Dataset content:
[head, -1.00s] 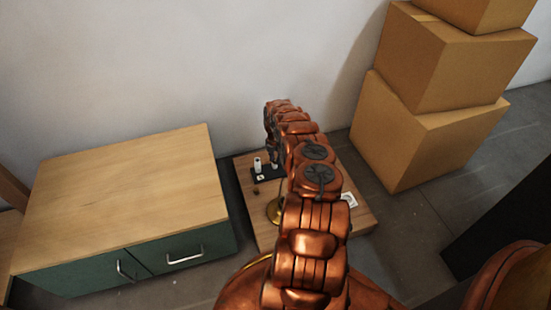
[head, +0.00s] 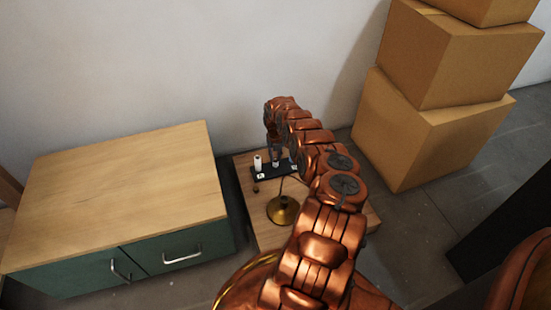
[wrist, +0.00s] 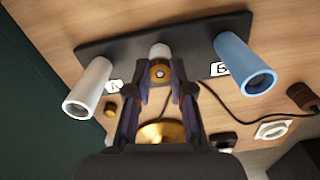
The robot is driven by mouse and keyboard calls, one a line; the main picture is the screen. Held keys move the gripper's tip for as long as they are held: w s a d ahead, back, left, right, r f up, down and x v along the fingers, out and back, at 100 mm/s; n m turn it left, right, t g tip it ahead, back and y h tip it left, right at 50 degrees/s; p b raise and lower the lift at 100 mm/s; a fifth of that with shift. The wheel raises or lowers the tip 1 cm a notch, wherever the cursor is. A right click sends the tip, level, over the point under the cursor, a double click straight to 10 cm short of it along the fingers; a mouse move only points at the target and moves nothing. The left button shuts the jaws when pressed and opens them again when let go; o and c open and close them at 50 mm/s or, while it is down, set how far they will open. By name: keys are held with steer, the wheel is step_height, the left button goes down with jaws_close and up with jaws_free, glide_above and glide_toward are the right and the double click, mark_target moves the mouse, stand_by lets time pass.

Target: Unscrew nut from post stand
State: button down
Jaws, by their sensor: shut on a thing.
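The post stand is a black bar (wrist: 120,50) with a white post (wrist: 88,85) at left, a blue post (wrist: 240,62) at right and a pale middle post (wrist: 160,49). A brass nut (wrist: 160,73) shows at the end of the middle post in the wrist view. My gripper (wrist: 161,88) has its fingers on either side of this nut and is shut on it. In the head view my gripper (head: 276,155) is over the middle of the stand (head: 262,174), beside the white post (head: 257,162). The blue post is mostly hidden there by my arm.
A brass lamp base (head: 283,210) with a cord stands on the wooden table (head: 243,185) near the stand. A small brass piece (wrist: 110,109) and a white socket part (wrist: 273,130) lie on the table. A green cabinet (head: 120,180) is left, stacked boxes (head: 430,130) right.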

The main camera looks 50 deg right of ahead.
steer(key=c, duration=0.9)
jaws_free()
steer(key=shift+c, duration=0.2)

Work required:
Without the pictures, retype the whole of the material above exactly.

The response:
[head, -1.00s] 
[head, +0.00s] 
[wrist, +0.00s] 
The robot is driven by mouse and keyboard calls, one a line; the main picture is the screen. Held keys move the gripper's tip for as long as they are held: w s a d ahead, back, left, right, r f up, down and x v along the fingers, out and back, at 100 mm/s; n m turn it left, right, t g tip it ahead, back and y h tip it left, right at 50 degrees/s; p b raise and lower the lift at 100 mm/s; a fifth of that with shift. The wheel raises or lowers the tip 1 cm a notch, wherever the cursor is. A right click sends the tip, level, over the point under the cursor, a double click straight to 10 cm short of it along the fingers; a mouse move only points at the target and moves nothing. The left button shuts the jaws when pressed and opens them again when let go; o and c open and close them at 50 mm/s or, while it is down, set how far they will open. By name: keys are held with steer, the wheel is step_height, the left button goes down with jaws_close and up with jaws_free, glide_above and glide_toward are the right and the double click, mark_target moves the mouse, stand_by lets time pass.

Target: Unscrew nut from post stand
State: button down
Jaws, by their sensor: shut on a thing.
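The post stand is a black bar (wrist: 120,50) with a white post (wrist: 88,85) at left, a blue post (wrist: 240,62) at right and a pale middle post (wrist: 160,49). A brass nut (wrist: 160,73) shows at the end of the middle post in the wrist view. My gripper (wrist: 161,88) has its fingers on either side of this nut and is shut on it. In the head view my gripper (head: 276,155) is over the middle of the stand (head: 262,174), beside the white post (head: 257,162). The blue post is mostly hidden there by my arm.
A brass lamp base (head: 283,210) with a cord stands on the wooden table (head: 243,185) near the stand. A small brass piece (wrist: 110,109) and a white socket part (wrist: 273,130) lie on the table. A green cabinet (head: 120,180) is left, stacked boxes (head: 430,130) right.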

The main camera looks 50 deg right of ahead.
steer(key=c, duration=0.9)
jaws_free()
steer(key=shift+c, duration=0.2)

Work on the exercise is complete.